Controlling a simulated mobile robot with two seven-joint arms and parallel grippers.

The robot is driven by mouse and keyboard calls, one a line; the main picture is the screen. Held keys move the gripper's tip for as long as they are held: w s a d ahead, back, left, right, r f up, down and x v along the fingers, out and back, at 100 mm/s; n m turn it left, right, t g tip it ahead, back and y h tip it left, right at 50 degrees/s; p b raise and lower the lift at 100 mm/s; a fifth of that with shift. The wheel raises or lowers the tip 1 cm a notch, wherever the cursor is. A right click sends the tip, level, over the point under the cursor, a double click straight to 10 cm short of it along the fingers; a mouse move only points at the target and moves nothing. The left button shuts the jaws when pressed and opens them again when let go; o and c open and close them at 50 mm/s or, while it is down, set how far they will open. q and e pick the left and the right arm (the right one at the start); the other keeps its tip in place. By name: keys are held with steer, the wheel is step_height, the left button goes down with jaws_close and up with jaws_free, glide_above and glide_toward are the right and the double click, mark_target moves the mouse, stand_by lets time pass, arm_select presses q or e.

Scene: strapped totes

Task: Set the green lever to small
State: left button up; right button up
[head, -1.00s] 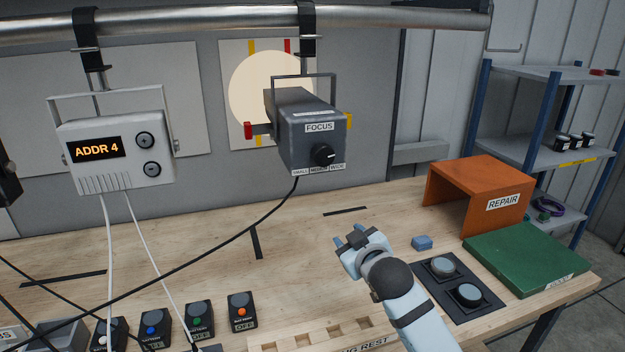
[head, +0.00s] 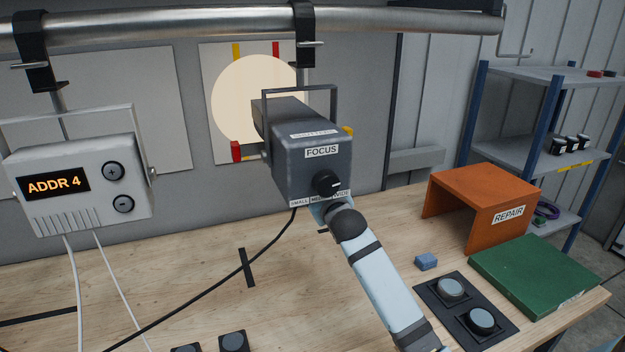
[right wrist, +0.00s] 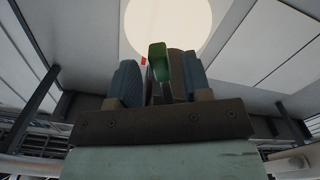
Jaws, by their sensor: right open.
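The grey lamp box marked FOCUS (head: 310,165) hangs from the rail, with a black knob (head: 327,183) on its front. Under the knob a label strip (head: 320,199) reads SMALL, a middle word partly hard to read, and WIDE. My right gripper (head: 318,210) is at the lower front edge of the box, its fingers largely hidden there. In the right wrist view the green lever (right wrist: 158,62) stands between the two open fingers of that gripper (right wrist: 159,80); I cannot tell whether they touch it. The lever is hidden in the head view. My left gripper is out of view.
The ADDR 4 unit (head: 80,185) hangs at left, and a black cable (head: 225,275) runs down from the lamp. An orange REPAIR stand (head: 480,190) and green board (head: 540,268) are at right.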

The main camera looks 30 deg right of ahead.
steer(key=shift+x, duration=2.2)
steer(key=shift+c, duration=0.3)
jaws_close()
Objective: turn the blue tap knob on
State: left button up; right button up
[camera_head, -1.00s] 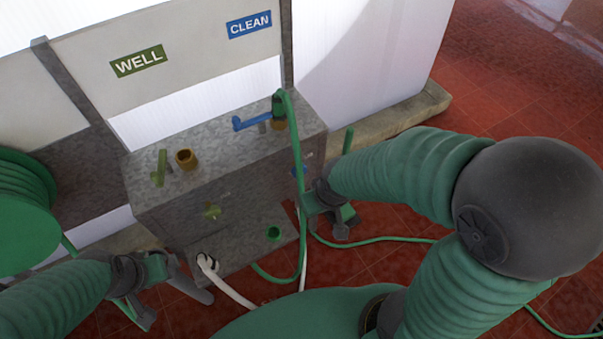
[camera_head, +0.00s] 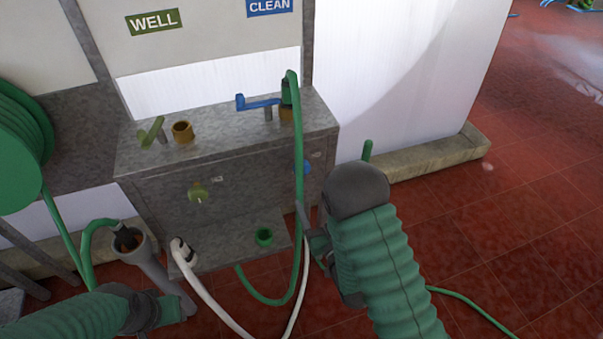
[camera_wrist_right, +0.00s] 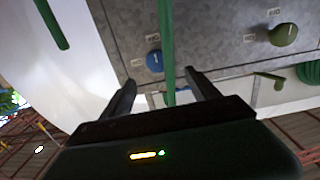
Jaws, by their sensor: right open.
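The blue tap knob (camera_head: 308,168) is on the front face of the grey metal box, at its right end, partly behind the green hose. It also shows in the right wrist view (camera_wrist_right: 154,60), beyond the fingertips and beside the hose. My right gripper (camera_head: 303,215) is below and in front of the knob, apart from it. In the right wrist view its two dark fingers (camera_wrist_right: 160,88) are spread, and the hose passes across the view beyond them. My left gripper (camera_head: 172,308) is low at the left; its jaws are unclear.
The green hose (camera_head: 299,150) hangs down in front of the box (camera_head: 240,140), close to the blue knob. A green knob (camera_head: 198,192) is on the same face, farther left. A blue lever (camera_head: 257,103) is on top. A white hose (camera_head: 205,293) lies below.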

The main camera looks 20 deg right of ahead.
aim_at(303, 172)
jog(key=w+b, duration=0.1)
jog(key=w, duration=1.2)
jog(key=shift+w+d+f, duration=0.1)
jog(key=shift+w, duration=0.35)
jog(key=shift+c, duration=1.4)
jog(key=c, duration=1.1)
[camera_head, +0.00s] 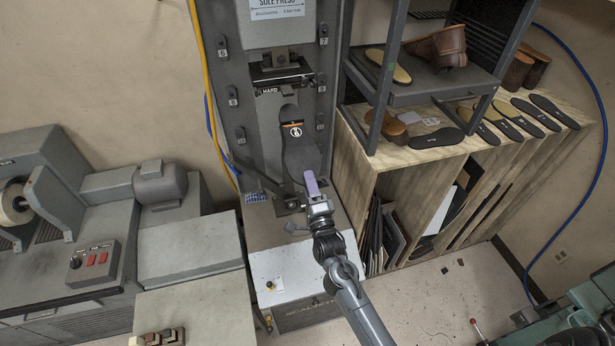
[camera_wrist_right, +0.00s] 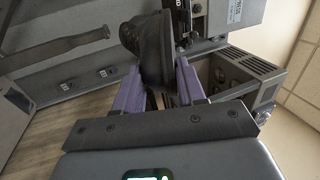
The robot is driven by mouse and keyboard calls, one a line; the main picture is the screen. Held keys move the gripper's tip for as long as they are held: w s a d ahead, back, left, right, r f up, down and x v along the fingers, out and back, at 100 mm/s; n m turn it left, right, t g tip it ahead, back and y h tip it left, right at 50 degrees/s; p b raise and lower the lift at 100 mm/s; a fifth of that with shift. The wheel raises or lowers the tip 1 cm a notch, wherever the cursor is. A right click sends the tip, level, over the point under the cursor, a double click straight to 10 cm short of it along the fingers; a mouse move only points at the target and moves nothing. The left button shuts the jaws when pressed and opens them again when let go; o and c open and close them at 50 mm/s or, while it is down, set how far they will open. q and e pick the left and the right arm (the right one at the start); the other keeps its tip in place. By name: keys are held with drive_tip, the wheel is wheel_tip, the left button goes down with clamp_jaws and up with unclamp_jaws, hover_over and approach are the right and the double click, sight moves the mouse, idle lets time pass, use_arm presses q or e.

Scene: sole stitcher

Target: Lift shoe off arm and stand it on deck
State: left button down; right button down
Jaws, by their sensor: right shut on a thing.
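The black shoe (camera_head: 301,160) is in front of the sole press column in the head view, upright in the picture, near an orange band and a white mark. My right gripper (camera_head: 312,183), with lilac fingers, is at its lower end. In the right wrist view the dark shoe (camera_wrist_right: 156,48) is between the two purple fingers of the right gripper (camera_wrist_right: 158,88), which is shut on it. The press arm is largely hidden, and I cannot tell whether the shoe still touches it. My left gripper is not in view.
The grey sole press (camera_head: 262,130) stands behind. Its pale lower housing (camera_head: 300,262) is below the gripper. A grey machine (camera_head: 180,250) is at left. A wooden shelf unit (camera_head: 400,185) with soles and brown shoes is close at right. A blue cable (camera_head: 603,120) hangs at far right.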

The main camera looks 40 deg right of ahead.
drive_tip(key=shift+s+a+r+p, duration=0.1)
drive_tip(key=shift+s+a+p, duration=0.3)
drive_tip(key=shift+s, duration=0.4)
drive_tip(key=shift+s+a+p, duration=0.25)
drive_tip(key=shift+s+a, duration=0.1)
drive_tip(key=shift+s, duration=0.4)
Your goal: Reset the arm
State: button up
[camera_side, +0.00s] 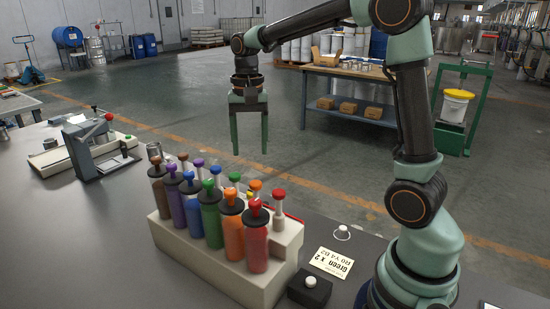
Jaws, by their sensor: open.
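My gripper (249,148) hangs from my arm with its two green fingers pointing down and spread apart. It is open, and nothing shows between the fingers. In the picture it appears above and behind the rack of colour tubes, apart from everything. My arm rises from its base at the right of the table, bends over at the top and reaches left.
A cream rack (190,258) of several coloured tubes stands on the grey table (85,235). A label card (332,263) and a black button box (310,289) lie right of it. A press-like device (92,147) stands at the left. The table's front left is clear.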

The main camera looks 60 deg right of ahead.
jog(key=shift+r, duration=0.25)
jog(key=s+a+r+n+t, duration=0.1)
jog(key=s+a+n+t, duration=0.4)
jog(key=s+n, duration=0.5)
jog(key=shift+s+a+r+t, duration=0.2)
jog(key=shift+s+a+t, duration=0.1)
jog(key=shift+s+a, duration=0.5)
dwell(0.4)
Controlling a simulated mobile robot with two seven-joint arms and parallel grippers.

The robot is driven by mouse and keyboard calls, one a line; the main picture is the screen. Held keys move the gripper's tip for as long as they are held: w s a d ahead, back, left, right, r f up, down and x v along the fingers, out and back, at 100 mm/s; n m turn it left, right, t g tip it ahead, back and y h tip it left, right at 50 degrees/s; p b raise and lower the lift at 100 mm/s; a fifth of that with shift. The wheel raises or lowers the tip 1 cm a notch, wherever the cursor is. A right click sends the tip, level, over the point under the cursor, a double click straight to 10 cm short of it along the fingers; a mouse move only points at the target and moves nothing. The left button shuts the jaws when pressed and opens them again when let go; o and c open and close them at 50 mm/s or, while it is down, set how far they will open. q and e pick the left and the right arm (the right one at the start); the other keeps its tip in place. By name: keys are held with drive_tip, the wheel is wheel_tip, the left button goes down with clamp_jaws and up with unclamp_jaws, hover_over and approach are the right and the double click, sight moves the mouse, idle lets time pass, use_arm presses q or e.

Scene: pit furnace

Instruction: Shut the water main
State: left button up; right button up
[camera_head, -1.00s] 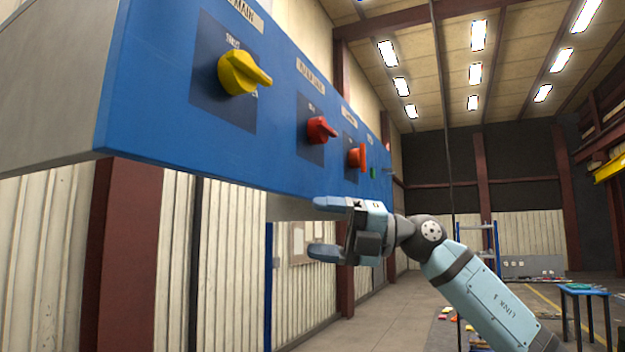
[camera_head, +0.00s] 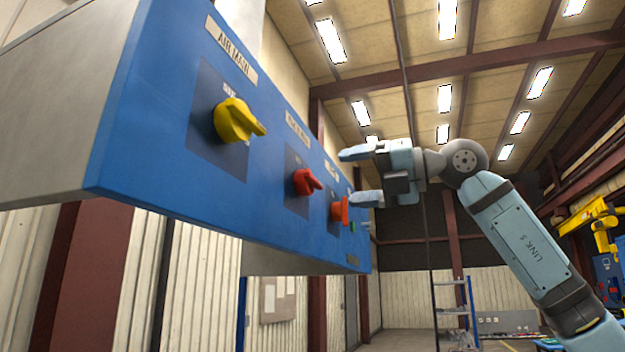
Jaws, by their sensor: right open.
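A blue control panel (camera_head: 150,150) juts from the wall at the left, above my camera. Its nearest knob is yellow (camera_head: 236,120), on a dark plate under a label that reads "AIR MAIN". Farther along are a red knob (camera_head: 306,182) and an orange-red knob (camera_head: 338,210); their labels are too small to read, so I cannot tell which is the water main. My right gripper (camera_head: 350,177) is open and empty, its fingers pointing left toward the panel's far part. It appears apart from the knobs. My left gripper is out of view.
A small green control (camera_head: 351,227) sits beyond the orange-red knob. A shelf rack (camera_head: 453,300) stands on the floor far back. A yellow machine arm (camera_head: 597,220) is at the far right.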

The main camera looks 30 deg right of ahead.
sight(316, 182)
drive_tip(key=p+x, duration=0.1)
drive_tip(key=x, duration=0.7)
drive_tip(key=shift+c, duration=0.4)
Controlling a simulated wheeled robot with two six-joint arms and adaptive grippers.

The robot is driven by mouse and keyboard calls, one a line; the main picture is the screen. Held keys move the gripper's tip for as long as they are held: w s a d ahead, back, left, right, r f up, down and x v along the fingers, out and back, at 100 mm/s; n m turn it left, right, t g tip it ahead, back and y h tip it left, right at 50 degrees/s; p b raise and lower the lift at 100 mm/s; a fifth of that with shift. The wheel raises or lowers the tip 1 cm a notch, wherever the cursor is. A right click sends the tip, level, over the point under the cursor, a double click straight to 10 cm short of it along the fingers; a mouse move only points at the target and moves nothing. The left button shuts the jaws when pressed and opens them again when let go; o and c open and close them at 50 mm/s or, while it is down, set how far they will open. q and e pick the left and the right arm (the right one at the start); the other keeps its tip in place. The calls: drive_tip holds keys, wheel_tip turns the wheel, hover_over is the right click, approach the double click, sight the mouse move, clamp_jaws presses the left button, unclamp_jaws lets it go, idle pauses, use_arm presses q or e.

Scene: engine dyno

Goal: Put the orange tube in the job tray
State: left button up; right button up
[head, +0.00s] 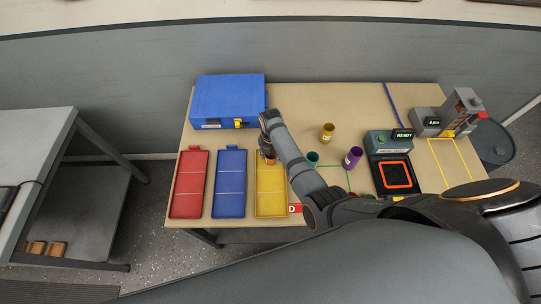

----------------

## To be done
Only the lines from the first line of the records through the line containing "Scene: strapped totes" should be repeated, exactly as they appear.

## Answer to this task
Controlling a simulated mobile robot with two seven-joint arms and parallel grippers.

The robot is driven by mouse and keyboard calls, one a line; the main picture is the screen. Held keys move the gripper's tip for as long as they are held: w s a d ahead, back, left, right, r f up, down and x v along the fingers, out and back, at 100 mm/s; n m turn it left, right, t g tip it ahead, back and y h tip it left, right at 50 degrees/s; p b raise and lower the lift at 100 mm/s; a fifth of that with shift. The wheel raises or lowers the tip 1 cm a notch, wherever the cursor is. A right click sends the tip, level, over the point under the cursor, a double click straight to 10 cm short of it along the fingers; a mouse move only points at the target and moves nothing. The left button shuts the jaws when pressed and opens them again when let go; o and c open and close them at 50 mm/s or, while it is down, set how far they will open. q and e pick the left and the right arm (the right one at the start); the other keeps its tip in place. By name: keys are held with steer, the wheel is step_height, the left button goes down with jaws_close and up with jaws_free, glide_above and glide_toward are the right and the double click, mark_target moves the mouse, stand_by lets time pass, arm_select presses q or e.

Scene: strapped totes

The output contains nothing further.